Facebook has today announced a new News Feed algorithm update which puts more emphasis on longer videos posted to the platform.
As explained by Facebook:
"One of the signals we look at is "percent completion" - the percent of each video you watch - to help us understand which videos you enjoyed. If you watch most or all of a video, that tells us that you found the video to be compelling - and we know that completing a longer video is a bigger commitment than completing a shorter one. As we continue to understand how our community consumes video, we've realized that we should therefore weight percent completion more heavily the longer a video is, to avoid penalizing longer videos."
So the change is actually based on engagement, rather than video length, but the end result is that longer videos will get more precedence. Facebook confirms this later in the post:
"While we expect that most Pages will not see significant changes in distribution as a result of this update, longer videos that people spend time watching may see a slight increase in distribution on Facebook - so people who find longer videos engaging may be able to discover more of them in News Feed. As a side effect, some shorter videos may see a slight dip in News Feed distribution."
The update is part of a wider push by Facebook to get people watching longer videos on the platform, which may be the next step in Facebook's plans to make video on the platform a genuine TV alternative.
This could also be the impetus behind recent findings in a report from Digiday, which suggests that short-form video viewing figures on Facebook have plummeted in recent months.
So how does prioritizing long-form video help in their wider video strategy?
Getting people to watch video on Facebook is one thing - and Facebook's done that very well (8 billion video views on platform per day, at last check). But Zuck and Co are looking to build Facebook Live with full programs - a recent report by Recode suggested that Facebook will soon stop paying publishers and celebrities to create live video on the network, instead opting to focus on "longer, premium video content" and "TV-style shows".
"The hope is to get more high-quality video onto the platform and into your News Feed - the kind of stuff, presumably, you might find on Netflix."
This is the next step for Facebook Live, and Facebook's wider video ambitions more generally - to make Facebook into a true entertainment hub, the place where you not only talk about TV shows, but where you can watch them too.
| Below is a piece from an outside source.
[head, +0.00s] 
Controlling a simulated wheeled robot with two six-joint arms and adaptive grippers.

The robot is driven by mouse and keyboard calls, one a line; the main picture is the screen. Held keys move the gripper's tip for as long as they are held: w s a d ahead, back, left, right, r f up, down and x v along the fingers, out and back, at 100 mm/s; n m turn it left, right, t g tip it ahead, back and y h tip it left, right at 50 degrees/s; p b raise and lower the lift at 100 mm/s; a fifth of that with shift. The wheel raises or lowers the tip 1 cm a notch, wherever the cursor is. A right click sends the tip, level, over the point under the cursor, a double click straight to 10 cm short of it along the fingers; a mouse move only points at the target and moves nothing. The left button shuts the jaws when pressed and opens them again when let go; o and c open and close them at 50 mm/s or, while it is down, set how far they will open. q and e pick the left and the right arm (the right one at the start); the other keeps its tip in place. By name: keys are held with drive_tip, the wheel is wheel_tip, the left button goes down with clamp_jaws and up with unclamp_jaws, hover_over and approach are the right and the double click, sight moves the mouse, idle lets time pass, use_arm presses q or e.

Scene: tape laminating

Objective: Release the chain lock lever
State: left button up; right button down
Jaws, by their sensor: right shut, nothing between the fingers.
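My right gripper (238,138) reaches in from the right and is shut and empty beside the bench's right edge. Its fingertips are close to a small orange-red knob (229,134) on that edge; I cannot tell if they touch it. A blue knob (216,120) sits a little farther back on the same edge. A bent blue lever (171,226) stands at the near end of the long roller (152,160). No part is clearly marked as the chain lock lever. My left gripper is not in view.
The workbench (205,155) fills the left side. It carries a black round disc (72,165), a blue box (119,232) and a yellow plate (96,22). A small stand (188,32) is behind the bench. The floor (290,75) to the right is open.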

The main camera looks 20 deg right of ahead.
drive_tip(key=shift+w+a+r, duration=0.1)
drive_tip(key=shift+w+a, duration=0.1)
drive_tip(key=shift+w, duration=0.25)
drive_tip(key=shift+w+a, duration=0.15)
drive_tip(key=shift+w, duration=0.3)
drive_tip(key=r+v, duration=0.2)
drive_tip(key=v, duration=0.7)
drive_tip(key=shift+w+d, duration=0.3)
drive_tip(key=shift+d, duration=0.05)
In this sense, getting people to watch longer videos, and to see Facebook as a source for longer-form content, is important. They don't have to be watching full, 30 minute programs on Facebook just yet, but if Facebook can start to train users to view longer programs, they can gradually push out the length of those videos. So that it becomes a more habitual behavior, so that watching full programs on Facebook becomes a more natural option.
The next step then is to get Facebook video content onto your TV, and they're already taking steps on this front too, with the introduction of their new TV app last October, which enables viewers to stream on-platform video content direct to their TV, via Apple TV or Google Chromecast.
While watching a Facebook video on your TV through the app, you can scroll through Facebook as normal without affecting the playback.
"And if you're streaming a Facebook Live video to your TV, you can see real-time reactions and comments on the screen, and you can join in the conversation yourself by reacting or commenting.
They're not there yet, but these are the first steps towards Facebook taking over your TV, which could provide The Social Network with a heap of new revenue opportunities and options - and make it an even more influential media platform than it already is.
This is why getting you to see Facebook as a source of longer video content is important, and the addition of mid-roll video ads on content of 90 seconds or more is another step in this direction.
Facebook wants people to see it as a key source of longer-form, episodic programming. And they'll do it by adding measures to better incentivize production.
At the same time, Facebook does note that this News Feed update does not mean that all longer videos will outperform all shorter ones.
"As always, Pages should focus on creating videos that are relevant and engaging to their audiences. Longer videos that people don't want to watch will not perform better in News Feed. The best length for a video is whatever length is required to tell a compelling story that engages people, which is likely to vary depending on the story you're telling."
But still, the impetus is clear. Facebook will reward longer videos - a trend you can expect to see continue moving forward.
The latest News Feed update will be rolling out "over the coming weeks".